Newsboys are another class of army followers that make it pay. The craft will understand this when I inform them that one newsboy frequently sells a hundred papers per diem, at a clear gain of from five to six dollars. Papers, though received here only the fifth day after publication, sell at ten cents apiece, good, bad, or indifferent.


We are preparing to "make a garden." An officer has been sent to procure a large supply of garden seeds. It is intended to have the large number of women and children of the contraband species of this place, make themselves useful by raising vegetables for the use of the garrison, as well as for themselves. This is an excellent move, as the want of a proper supply of vegetables, especially as anti-scorbutics, is severely felt here in the summer. There will be no difficulty in finding enough land to employ them all.

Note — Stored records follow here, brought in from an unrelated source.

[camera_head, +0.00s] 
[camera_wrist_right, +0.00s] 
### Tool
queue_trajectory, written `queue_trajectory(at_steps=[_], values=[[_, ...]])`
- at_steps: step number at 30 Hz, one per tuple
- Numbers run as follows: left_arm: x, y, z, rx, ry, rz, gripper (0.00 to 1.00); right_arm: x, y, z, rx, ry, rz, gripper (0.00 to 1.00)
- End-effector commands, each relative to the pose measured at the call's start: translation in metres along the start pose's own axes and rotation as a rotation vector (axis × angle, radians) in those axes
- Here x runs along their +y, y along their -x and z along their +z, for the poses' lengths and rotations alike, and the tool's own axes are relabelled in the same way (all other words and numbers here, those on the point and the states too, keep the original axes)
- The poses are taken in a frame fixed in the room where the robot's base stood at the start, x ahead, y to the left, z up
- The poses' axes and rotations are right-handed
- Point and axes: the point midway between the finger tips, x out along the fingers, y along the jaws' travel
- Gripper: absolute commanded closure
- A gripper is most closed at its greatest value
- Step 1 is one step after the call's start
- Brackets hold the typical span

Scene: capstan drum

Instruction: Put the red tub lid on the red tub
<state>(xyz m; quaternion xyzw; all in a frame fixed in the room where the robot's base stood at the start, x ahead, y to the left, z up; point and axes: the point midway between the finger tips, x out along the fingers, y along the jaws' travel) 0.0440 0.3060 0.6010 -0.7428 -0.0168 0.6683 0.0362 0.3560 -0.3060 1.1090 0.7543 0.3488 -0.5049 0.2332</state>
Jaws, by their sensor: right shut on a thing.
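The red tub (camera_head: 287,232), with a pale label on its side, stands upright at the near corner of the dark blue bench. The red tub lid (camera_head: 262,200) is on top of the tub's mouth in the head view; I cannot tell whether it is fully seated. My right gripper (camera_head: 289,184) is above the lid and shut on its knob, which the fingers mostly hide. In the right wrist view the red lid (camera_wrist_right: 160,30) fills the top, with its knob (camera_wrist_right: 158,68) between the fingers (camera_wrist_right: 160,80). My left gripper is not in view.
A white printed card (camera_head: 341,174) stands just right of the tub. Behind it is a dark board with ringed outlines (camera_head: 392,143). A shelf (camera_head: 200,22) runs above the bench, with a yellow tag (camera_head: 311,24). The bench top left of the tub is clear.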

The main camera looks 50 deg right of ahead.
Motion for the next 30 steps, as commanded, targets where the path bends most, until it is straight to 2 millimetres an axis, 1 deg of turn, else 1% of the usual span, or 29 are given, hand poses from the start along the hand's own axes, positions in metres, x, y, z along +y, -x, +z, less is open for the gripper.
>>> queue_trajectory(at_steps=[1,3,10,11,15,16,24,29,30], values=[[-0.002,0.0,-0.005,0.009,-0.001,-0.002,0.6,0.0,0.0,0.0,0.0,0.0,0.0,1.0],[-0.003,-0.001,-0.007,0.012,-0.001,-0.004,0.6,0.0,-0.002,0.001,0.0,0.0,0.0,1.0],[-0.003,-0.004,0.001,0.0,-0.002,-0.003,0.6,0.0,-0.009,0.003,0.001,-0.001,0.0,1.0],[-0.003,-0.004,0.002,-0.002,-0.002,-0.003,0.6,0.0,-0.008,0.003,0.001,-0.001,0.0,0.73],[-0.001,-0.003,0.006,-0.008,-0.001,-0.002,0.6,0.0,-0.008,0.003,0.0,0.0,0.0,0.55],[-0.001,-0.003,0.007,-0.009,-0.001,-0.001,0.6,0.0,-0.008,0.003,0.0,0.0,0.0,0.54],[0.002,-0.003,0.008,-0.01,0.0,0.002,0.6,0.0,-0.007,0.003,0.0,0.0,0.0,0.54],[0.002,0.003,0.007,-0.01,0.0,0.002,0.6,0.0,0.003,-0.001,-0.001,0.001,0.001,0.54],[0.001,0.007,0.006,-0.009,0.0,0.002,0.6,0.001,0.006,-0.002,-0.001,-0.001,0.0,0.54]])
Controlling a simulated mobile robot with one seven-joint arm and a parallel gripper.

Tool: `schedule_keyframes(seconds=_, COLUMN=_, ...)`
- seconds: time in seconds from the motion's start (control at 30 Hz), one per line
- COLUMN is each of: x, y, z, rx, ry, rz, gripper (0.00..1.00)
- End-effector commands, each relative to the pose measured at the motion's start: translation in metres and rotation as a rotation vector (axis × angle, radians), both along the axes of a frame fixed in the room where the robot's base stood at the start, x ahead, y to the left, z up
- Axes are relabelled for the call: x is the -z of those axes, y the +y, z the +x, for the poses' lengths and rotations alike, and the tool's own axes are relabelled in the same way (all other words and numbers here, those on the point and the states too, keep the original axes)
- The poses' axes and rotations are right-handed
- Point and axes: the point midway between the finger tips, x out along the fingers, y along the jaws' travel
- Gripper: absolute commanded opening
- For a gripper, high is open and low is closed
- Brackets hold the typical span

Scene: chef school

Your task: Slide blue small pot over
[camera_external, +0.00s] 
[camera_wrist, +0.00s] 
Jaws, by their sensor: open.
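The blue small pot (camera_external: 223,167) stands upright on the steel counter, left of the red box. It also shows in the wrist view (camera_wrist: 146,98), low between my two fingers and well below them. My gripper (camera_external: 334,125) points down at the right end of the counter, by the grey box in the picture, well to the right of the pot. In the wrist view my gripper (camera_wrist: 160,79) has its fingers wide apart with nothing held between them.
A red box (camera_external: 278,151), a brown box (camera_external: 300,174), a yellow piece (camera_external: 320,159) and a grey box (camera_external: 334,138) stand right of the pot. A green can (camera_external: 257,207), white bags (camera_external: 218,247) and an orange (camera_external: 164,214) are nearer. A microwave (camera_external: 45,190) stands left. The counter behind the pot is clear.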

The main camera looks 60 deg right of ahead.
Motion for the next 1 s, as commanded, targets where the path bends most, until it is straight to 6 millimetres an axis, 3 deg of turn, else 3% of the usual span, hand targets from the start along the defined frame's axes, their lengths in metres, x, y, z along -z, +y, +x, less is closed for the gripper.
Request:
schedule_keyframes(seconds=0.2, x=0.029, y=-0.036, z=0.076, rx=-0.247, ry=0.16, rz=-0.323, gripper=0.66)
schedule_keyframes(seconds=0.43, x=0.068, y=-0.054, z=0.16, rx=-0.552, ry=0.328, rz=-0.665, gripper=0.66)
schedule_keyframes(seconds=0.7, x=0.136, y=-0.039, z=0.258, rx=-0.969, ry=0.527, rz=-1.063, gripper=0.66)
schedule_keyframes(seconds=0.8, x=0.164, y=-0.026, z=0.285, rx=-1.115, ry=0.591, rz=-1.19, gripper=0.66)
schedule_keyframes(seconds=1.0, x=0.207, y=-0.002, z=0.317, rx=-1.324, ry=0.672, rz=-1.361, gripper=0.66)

Dissipation Among the Corinthians

Yes, though it may cause a laceration of the feelings of the tax-payers, and old Abe may shake his head disapprovingly, yet let it be known that in Corinth balls are gotten up, balls are attended, and dancing progresses night after night into the "wee sma' hours of morning." Much to the chagrin of those lovers of the Terpsichore, who, on returning to camp find themselves detailed for picket duty for the ensuing twenty-four hours. The latest and best ball of the season here occurred last Tuesday evening, being given under the direction of the military authorities, in commemoration of the Anniversary of the battle of Shiloh; it was well gotten up, and, together with the supper, passed off very pleasantly. Another military ball, under the auspices of the officers of the Ohio Brigade, is on the tapis, and promises to be a fine affair.

It is only by thus methodically annihilating time, that we can dispel the home thoughts which are ever crowding our minds, giving us the blues to such an extent as to make us feel decidedly uncomfortable.


[Comment by the editor of The Jewish Messenger] We are pleased to hear once more from our esteemed correspondent, and hope that we will favor us regularly with his excellent letters.